** start of Record extracts **
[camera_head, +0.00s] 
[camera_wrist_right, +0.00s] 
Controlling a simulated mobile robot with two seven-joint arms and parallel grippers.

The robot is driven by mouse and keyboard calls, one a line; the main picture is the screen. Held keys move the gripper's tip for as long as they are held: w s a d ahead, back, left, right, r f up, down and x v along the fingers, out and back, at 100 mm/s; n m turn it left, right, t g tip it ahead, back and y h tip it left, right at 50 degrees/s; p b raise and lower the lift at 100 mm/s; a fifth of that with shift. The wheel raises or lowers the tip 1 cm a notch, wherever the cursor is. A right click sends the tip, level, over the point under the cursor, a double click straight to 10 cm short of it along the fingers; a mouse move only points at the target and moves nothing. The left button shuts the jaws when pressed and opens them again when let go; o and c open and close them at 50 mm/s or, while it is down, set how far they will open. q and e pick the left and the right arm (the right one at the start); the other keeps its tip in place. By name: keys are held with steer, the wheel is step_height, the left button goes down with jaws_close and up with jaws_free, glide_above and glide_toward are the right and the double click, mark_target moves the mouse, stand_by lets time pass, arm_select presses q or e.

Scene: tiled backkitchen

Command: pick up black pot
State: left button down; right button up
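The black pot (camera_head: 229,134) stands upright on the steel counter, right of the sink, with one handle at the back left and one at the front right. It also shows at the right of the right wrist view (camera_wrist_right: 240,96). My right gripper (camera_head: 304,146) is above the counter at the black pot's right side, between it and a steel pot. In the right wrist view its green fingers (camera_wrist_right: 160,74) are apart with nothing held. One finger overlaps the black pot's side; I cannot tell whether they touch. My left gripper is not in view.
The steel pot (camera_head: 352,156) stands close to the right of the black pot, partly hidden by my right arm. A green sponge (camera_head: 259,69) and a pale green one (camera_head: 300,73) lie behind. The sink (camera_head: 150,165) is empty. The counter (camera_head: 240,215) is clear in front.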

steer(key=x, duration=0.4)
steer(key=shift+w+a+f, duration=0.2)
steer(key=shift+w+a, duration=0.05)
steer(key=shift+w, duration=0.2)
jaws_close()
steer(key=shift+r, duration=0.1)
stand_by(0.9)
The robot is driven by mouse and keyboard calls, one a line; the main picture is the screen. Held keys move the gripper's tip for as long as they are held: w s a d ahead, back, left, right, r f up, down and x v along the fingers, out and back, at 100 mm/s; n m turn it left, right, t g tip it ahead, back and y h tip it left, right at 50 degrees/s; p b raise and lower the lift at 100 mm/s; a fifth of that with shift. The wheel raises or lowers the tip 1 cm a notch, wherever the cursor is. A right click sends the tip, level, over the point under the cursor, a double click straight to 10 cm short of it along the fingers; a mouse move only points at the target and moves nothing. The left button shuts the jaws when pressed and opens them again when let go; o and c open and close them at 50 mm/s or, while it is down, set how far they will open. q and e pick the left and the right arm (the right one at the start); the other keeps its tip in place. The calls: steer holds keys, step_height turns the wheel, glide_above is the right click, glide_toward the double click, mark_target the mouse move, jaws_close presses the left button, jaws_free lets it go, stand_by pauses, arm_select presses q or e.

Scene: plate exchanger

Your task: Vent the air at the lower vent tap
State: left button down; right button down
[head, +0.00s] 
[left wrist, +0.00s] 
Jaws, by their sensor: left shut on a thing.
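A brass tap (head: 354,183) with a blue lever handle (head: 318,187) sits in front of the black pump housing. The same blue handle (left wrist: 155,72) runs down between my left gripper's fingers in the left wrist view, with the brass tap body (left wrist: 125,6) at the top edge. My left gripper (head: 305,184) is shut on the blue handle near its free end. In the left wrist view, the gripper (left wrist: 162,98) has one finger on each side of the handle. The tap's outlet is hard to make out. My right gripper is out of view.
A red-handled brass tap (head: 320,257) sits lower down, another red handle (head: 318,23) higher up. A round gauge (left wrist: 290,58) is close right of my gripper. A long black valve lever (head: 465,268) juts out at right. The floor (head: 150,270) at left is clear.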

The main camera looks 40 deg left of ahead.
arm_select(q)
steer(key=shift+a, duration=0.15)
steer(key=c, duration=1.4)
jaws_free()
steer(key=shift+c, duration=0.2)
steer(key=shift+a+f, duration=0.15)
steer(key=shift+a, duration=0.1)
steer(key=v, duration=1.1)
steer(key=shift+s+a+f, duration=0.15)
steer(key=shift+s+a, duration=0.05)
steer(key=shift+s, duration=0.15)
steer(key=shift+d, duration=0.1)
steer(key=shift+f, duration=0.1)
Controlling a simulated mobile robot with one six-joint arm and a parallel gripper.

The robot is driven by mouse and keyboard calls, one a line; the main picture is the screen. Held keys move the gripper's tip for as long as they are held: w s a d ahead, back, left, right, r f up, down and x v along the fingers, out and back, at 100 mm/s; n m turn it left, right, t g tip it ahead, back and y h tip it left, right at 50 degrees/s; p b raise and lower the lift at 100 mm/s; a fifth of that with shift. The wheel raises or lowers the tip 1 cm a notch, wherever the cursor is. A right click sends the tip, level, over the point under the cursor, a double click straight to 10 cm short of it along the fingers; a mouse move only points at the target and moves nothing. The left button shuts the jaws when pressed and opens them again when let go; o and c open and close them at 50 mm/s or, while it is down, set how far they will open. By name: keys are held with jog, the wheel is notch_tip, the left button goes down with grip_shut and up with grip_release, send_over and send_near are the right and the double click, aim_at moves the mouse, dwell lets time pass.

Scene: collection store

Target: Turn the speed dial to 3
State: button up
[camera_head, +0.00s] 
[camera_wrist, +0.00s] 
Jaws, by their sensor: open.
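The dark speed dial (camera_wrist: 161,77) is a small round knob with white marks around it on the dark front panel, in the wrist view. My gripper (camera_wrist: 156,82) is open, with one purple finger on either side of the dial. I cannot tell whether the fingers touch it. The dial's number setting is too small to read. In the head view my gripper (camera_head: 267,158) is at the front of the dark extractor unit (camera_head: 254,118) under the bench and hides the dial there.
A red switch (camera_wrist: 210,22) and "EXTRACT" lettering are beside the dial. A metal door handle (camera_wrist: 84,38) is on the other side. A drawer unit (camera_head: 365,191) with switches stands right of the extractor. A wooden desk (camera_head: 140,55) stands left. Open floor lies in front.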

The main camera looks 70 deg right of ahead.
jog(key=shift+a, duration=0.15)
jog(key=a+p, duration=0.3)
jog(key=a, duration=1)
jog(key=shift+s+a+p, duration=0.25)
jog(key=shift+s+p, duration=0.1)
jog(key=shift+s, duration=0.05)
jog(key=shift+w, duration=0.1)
** end of Record extracts **
** start of Record extracts **
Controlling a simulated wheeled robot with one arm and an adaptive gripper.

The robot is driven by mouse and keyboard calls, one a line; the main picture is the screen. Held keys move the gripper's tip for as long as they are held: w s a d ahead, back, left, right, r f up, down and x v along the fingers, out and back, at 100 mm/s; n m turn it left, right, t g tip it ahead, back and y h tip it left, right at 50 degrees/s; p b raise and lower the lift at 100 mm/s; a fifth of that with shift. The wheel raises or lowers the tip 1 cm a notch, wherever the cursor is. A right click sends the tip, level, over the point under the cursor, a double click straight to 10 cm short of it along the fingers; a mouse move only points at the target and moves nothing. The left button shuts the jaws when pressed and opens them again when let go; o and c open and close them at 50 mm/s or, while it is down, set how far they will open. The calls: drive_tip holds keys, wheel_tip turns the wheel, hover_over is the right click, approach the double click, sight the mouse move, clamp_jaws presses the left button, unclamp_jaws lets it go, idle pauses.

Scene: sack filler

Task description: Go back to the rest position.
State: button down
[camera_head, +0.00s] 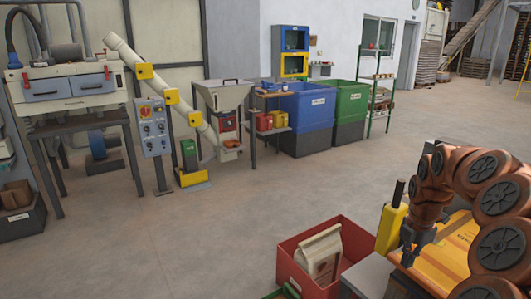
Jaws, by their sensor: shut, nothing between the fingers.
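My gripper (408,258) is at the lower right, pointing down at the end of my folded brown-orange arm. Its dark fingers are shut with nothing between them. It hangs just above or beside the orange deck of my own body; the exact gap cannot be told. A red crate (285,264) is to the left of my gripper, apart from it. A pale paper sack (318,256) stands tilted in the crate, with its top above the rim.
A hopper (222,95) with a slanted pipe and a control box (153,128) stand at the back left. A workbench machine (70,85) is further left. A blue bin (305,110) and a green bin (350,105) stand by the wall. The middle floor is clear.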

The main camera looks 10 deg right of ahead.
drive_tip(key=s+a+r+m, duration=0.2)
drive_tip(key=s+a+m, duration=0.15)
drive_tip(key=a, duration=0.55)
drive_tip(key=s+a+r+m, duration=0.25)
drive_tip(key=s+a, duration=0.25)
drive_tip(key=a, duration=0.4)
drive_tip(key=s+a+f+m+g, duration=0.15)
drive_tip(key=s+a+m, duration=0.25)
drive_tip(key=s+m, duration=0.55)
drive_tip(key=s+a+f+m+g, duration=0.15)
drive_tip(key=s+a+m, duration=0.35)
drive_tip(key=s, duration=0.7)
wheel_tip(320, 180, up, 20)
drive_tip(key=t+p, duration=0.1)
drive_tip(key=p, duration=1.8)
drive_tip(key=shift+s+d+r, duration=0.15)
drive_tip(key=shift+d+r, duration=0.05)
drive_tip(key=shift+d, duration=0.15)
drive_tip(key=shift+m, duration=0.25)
** end of Record extracts **
Everything from the line that contains "[left wrist, +0.00s]" through the line that contains "Controlling a simulated mobile robot with one" is to be transcribed exactly, and nothing outside that range.

- **Answer to this task**
[left wrist, +0.00s] 
Jaws, by their sensor: left shut on a thing.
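A brass tap (head: 354,183) with a blue lever handle (head: 318,187) sits in front of the black pump housing. The same blue handle (left wrist: 155,72) runs down between my left gripper's fingers in the left wrist view, with the brass tap body (left wrist: 125,6) at the top edge. My left gripper (head: 305,184) is shut on the blue handle near its free end. In the left wrist view, the gripper (left wrist: 162,98) has one finger on each side of the handle. The tap's outlet is hard to make out. My right gripper is out of view.
A red-handled brass tap (head: 320,257) sits lower down, another red handle (head: 318,23) higher up. A round gauge (left wrist: 290,58) is close right of my gripper. A long black valve lever (head: 465,268) juts out at right. The floor (head: 150,270) at left is clear.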

The main camera looks 40 deg left of ahead.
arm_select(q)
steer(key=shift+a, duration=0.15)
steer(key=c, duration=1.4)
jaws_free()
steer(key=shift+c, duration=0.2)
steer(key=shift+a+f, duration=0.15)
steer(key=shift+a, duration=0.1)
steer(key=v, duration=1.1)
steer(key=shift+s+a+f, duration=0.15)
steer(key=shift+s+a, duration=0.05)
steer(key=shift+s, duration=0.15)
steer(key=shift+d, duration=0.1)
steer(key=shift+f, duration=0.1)
Controlling a simulated mobile robot with one six-joint arm and a parallel gripper.

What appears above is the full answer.